Die Abfahrt nähert sich. Christian steht schon vor der Tür, wir wollen los – es bricht Hektik in meiner WG aus. Jeder geht noch einmal gewissenhaft mein Gepäck durch, ob ich unter den wenigen Dingen, die ich einpacke, auch wirklich nichts vergessen habe. Nein, nichts vergessen. Gepäck: Check. In WG-Tradition noch 1-2 Kurze auf die Aufregung uns los geht’s. Nun sitzen wir endlich im Auto – Ziel: Eisenach. Ich kann es noch nicht ganz glauben, dass ich das mache und hier sitze, halte es für etwas verrückt und realisiere so langsam: Wir machen das wirklich. Heute geht’s aufs Rad in den Wald! Und je weiter wir fahren, desto weniger kann ich es erwarten, anzukommen. Ein letzter Stop im McDonalds und dann, endlich, waren wir auch da.
Nur noch die Räder packen und los. Ich korrigiere: Christian bepackt sein Rad. Auch damit wurde ich nämlich überredet: Als Neuling muss mein Rad kein Gepäck schleppen. Und so langsam wurde mir nun klar, was Bikepacking bedeutet. Bei dem Anblick von Christians Rad hab sogar ich ein weiteres Mal jedes Gepäckstück hinterfragt, das ich eingepackt hatte. Gut, auf 1-2 Dinge verzichten wir noch, Rest ist verstaut – lass uns los!
Endlich Abfahrt.
Ich wurde immer nervöser. Die Stadtgeräusche haben mich irgendwann nur noch genervt. Die erste Orientierung ist das Nervigste. Bis das Wahoo mich – zugegeben nach wenigen Sekunden – fragt “Zum Start navigieren?”. Ja. Bitte. Mach es möglichst schnell. Dann ging es auch schon los: die Straßen wurden immer dunkler, endlich das Ortsschild, Landstraße, Finsternis: der erste Schritt ist geschafft!

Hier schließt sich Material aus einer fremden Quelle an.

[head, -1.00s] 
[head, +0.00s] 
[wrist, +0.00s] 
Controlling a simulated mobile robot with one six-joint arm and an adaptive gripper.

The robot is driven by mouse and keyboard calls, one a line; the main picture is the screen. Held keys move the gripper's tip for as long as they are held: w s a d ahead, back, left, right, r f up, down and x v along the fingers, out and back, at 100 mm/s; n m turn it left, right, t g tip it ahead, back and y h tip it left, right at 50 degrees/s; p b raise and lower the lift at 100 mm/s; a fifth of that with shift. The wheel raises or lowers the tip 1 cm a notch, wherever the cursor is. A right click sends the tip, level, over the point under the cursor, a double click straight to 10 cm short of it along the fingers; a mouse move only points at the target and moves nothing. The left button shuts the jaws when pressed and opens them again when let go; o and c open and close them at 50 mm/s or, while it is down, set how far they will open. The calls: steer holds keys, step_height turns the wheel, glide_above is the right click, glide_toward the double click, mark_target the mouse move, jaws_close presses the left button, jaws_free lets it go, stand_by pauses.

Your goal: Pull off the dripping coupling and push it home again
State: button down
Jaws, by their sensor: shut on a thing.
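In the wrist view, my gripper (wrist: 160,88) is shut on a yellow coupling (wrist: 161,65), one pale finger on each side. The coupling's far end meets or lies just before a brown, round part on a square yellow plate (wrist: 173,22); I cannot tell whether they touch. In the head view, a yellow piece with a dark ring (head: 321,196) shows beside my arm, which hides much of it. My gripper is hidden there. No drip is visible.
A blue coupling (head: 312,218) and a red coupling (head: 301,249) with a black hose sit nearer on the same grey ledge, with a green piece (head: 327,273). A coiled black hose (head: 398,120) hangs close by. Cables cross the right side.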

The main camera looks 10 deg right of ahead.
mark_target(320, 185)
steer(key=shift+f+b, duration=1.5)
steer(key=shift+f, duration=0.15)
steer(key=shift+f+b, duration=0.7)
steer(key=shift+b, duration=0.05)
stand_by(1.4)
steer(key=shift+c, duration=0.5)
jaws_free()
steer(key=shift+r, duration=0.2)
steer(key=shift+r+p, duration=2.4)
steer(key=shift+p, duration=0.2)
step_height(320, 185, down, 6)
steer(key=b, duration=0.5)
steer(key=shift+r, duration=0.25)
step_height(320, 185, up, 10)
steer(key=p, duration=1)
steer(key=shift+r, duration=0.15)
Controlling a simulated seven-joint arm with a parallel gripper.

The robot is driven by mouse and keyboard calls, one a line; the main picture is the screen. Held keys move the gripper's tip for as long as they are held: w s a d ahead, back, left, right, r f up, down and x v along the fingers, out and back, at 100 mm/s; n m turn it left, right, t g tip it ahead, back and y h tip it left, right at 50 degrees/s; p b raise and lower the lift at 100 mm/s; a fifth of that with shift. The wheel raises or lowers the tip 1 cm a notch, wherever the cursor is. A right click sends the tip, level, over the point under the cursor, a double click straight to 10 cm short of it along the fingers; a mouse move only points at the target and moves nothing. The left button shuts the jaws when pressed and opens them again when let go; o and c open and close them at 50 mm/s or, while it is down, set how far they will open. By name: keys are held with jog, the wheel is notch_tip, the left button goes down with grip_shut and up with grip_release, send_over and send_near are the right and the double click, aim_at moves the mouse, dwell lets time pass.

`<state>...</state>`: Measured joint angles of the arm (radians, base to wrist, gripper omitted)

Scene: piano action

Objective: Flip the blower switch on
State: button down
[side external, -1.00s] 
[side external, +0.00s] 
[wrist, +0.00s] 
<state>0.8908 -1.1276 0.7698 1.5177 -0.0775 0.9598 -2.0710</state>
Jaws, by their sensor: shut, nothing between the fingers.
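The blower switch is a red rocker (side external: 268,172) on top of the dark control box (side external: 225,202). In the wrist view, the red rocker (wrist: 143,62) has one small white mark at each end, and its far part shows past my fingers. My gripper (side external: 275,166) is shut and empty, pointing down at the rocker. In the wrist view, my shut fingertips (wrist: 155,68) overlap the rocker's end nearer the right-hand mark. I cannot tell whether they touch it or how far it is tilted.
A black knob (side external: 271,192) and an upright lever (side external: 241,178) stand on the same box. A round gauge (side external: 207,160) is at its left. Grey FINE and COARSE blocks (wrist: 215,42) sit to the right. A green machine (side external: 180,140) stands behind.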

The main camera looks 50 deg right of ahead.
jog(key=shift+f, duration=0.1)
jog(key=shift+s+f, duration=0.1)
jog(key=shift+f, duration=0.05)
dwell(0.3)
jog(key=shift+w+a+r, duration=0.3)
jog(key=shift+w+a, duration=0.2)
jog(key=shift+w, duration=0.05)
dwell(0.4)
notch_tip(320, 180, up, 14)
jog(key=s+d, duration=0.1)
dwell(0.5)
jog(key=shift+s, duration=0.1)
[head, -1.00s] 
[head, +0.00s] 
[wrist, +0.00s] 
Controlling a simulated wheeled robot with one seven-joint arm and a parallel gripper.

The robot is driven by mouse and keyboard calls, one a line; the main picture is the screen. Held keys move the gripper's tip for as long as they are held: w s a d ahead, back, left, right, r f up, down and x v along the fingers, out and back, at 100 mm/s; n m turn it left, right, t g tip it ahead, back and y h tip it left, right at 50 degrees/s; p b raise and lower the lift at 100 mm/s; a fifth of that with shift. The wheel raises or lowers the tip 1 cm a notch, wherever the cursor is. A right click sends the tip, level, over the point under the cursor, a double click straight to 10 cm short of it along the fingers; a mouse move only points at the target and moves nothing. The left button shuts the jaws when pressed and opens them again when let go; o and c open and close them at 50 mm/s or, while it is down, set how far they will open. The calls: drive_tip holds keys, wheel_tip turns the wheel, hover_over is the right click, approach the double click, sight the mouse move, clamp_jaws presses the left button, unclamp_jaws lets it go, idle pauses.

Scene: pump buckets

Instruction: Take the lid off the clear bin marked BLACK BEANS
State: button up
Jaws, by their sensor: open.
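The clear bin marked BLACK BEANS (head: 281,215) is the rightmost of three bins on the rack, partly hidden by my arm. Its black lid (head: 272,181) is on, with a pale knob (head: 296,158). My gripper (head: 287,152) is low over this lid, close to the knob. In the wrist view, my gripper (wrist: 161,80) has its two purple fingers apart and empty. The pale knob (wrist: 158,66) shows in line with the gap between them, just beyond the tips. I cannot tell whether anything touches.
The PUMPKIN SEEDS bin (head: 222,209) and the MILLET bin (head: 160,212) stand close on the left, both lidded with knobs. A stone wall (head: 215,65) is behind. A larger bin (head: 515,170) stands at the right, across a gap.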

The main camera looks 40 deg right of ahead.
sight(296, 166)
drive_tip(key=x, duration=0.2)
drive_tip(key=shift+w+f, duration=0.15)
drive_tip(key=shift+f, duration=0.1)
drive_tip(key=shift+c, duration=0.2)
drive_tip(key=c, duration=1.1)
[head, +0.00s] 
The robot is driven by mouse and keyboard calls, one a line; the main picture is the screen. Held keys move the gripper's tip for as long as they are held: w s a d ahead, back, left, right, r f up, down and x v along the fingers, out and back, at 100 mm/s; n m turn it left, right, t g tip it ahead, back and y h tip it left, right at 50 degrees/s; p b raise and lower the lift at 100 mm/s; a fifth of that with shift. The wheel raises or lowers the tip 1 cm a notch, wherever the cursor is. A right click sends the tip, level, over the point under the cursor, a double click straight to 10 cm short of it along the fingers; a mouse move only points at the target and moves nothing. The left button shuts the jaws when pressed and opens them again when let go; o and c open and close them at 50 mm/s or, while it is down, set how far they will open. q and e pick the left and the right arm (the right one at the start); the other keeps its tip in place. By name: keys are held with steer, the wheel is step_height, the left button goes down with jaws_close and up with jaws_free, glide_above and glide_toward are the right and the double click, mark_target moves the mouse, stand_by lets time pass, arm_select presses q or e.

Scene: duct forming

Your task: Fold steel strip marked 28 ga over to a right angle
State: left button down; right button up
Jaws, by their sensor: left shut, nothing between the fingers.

In meiner Planung ist mir jedoch ein Fehler unterlaufen: ich habe bei Komoot Typ “MTB” hinterlegt. Das ist mit 140 kg schwierig. Kommen wir später zu. Als wir den Einstieg zum Rennsteig gefunden haben, hat sich mein Gehirn abgeschaltet: Drachenschlucht. Wie geil ist das denn? Nur halt nicht, wenn man mit einem LKW statt mit einem MTB unterwegs ist. Aber: es war die erste Herausforderung, die Drachenschlucht über glitschig nasse Holztreppen nach oben in den Wald zu verlassen. Abwechselnd Fahrrad, dann Taschen tragend. Danke Michi.
Als wir den Rennsteig befahrbar erreicht haben, tanzten hunderte Nachtfalter um unsere Lichter. Herrlich. Es wurde immer dunkler, feuchter, duftender und stiller: wir waren zu Gast im wundervollen Thüringer Wald. Wir folgten dem weißen “R” so vor uns hin, ohne Ziel, ohne Zeitdruck, vertieft in schöne Gespräche. Gut, wer mich kennt: oftmals Monologe meinerseits.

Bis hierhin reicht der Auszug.